The territory is controlled by Hamas and Israel has said it will refuse to approve projects that could benefit the group.
"We definitely don't want to see the goodwill of the international community exploited by Hamas and serve Hamas's extremist purposes," Mark Regev, an Israeli government spokesman, said.
Hamas took full control of Gaza in June 2007 after driving out security forces loyal to Mahmoud Abbas, the Palestinian Authority president and leader of the rival Fatah group.
Hamas, which has not been invited to the conference in Egypt and is labelled a "terrorist" group by the US and the EU, has prepared its own reconstruction plan.
"We are welcoming anyone who wants to reconstruct Gaza, but without any political terms on Hamas or on the Palestinian people," Osama Hamdan, a Beirut-based Hamas official, told Al Jazeera.
Israel's blockade of the territory continues to prevent supplies, including construction materials, from crossing into Gaza.
Ban Ki-moon, the UN secretary-general, called the siege "intolerable" and said that border crossings into Gaza must be reopened to allow aid into the devastated territory.
The Ramallah-based Palestinian Authority (PA) says $2.8bn is needed to rebuild Gaza.
A total of $2.25bn has already been pledged by Saudi Arabia ($1bn), Qatar ($250m), Algeria ($100m) and the US ($900m).
The US says its financial assistance cannot be channelled through Gaza's Hamas-run government.
Israel has barred entry of material which it says may have military use, such as cement and steel rods.
"The situation at the border crossings is intolerable. Aid workers do not have access. Essential commodities cannot get in," he told donors.
"Our first and indispensable goal is to open crossings."
Marc Gopin, from the Institute for Conflict Analysis and Resolution at George Mason University, told Al Jazeera there was "no real addressing of the political fallout in the long run".
"They can't even get in humanitarian aid at this point because the [Israeli] blockade is so severe," he said.
Abbas said that without a political settlement to the conflict any aid would be insufficient to meet Gazans' needs.
"We appreciate your presence and the financial, economic and technical support that you are giving to the Palestinian people but we insist on the pressing need to achieve substantial progress towards a just settlement," he said at the donor conference.
The Israeli assault on the Gaza Strip ended after Israel called a halt to the fighting on January 18. Hamas announced its own ceasefire the following day.
More than 1,300 Palestinians, including women and children, died during the war on Gaza, which Israel launched with the stated aim of preventing rocket fire from fighters based in the coastal territory.
At least 13 Israelis, three of them civilians, were also killed.
However, rocket fire has continued and Ehud Olmert, the outgoing Israeli prime minister, on Sunday vowed a "painful" response if the attacks on southern Israel did not stop.

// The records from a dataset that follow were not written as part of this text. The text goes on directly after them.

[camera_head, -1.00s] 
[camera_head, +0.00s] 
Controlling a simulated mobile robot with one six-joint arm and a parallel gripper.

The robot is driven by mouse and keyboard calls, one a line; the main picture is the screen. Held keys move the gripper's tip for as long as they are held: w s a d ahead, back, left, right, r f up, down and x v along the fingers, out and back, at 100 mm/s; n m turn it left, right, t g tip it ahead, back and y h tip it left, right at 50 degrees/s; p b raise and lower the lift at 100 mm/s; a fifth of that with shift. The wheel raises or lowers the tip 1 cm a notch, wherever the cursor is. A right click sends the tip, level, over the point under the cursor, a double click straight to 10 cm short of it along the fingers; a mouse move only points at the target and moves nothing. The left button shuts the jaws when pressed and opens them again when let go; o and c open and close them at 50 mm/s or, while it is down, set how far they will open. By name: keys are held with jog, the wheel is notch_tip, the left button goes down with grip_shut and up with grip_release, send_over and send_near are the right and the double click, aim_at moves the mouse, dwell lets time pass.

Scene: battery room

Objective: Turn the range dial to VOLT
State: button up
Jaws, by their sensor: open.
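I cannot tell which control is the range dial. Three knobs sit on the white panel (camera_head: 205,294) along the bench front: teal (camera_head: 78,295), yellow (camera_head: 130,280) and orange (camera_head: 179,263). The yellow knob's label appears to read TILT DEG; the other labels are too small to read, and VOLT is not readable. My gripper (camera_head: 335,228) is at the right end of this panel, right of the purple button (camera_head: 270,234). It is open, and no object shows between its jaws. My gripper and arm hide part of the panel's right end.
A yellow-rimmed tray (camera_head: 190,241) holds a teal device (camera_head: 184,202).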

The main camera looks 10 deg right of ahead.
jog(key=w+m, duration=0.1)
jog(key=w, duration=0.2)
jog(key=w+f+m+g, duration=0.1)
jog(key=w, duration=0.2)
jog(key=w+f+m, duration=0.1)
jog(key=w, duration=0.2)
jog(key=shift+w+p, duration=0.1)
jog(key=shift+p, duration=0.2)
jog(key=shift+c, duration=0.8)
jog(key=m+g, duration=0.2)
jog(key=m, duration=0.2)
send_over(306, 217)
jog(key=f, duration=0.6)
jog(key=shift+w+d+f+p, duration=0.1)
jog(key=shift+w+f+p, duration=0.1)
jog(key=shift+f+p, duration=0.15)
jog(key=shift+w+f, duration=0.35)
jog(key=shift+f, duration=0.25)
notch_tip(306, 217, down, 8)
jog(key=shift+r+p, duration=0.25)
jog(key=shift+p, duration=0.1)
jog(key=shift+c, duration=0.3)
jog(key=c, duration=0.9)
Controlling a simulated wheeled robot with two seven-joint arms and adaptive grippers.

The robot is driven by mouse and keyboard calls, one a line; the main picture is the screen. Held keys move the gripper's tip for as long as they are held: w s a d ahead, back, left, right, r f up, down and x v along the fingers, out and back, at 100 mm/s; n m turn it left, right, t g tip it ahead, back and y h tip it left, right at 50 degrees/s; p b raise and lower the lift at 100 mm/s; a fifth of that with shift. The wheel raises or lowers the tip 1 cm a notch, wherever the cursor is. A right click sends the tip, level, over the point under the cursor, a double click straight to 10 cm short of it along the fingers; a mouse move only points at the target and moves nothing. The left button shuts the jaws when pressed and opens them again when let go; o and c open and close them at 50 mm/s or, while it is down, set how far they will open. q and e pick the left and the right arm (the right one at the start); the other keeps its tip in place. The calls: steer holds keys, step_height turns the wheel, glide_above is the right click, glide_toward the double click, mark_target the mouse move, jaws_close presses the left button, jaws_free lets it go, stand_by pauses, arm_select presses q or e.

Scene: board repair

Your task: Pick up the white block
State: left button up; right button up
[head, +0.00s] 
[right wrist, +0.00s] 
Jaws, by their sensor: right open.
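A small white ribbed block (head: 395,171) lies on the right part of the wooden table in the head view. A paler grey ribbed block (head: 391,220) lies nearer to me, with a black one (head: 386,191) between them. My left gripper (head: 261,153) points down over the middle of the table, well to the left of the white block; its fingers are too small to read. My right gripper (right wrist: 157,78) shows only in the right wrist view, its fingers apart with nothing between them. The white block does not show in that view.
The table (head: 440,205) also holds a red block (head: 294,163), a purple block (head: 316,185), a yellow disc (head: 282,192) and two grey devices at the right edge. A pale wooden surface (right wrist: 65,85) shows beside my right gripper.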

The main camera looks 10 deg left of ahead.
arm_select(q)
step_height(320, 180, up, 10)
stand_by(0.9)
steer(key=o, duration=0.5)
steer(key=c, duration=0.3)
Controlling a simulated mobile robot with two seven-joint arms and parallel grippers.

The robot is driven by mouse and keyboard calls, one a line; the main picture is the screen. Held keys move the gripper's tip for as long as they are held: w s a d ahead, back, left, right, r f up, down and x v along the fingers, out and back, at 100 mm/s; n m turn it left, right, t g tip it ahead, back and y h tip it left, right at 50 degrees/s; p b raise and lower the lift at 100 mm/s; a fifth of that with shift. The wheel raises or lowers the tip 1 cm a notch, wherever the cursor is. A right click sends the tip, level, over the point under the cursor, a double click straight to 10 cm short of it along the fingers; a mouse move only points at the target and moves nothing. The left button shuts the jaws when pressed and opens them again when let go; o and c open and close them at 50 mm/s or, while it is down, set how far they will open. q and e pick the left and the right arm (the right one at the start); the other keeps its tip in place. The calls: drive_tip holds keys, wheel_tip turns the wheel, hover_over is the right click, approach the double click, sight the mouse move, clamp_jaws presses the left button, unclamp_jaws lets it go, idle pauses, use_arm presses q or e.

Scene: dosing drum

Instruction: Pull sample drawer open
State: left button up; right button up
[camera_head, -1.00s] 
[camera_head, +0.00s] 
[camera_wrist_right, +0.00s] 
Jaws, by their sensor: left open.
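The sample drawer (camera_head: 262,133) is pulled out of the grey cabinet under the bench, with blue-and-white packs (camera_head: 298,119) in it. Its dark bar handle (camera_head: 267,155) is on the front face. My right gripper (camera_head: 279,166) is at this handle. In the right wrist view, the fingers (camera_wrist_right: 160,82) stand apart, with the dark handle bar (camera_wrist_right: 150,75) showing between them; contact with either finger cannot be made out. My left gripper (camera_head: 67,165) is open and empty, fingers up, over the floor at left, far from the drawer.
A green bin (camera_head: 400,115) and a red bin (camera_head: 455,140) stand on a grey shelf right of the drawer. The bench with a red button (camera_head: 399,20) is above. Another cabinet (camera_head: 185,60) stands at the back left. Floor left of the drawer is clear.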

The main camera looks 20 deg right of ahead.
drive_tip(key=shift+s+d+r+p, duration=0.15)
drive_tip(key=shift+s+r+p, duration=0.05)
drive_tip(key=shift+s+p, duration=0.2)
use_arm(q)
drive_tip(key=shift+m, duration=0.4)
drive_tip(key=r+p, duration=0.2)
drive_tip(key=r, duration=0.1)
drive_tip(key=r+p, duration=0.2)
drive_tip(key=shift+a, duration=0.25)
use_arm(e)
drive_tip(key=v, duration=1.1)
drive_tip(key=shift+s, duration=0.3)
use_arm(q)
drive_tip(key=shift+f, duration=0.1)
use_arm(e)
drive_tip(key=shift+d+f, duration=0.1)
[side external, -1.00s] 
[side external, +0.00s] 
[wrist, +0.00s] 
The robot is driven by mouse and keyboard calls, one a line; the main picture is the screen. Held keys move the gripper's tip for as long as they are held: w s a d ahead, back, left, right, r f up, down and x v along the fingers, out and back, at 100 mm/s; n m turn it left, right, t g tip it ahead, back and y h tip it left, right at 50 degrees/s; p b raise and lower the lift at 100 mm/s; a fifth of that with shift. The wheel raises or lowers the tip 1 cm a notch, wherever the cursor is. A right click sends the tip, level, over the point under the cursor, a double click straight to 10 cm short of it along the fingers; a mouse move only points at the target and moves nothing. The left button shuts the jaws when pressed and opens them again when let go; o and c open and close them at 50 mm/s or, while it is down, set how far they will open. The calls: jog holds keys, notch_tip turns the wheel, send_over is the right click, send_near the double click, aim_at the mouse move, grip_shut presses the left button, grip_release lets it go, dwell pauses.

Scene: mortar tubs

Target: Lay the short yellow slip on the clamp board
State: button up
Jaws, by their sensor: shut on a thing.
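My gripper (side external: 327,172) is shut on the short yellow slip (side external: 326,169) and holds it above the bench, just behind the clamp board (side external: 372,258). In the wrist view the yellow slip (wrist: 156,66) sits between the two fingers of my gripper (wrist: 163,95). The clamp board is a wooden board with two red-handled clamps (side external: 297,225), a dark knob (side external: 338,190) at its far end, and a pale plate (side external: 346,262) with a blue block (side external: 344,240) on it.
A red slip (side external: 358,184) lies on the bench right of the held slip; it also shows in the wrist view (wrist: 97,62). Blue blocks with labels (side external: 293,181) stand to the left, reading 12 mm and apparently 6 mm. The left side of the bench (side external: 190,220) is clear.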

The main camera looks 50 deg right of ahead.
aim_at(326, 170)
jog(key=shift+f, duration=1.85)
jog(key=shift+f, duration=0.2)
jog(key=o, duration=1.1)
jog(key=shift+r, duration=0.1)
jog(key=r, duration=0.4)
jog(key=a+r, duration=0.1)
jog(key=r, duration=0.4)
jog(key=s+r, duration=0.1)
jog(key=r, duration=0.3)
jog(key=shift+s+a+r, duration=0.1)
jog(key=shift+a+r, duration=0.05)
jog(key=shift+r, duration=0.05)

Hillary Clinton, on her first visit to the Middle East since becoming the US secretary of state, said that US aid to the Palestinians, which will include another $600m for the PA, would be part of a broader effort to achieve peace in the region.
"Only by acting now can we turn this crisis into an opportunity to move us closer to our shared goals," Clinton said in prepared remarks for the conference in the Egyptian coastal resort of Sharm el-Sheikh.
However, she also confirmed that US funds would not be channelled through the Hamas government in Gaza.
"We have worked with the Palestinian Authority to install safeguards that will ensure our funding is only used where and for whom it is intended and does not end up in the wrong hands," she said.
"We will work with our Palestinian partners, President Abbas and Prime Minister Fayyad to address critical humanitarian, budgetary, security and infrastructure needs."
Saree Makdisi, the author of Palestine Inside Out: An Everyday Occupation, told Al Jazeera that "it sure looks like more of the same" US policy and that there was no difference between Clinton's stance and that of Condoleezza Rice, her predecessor.
"The most surprising thing isn't that there's no difference, it's that there's no difference in spite of the fact that the [incoming] Israeli government has taken an even more belligerent stand" against the Palestinians and on honouring international law, he said.
Clinton will visit Israel and the West Bank after the conference in Egypt.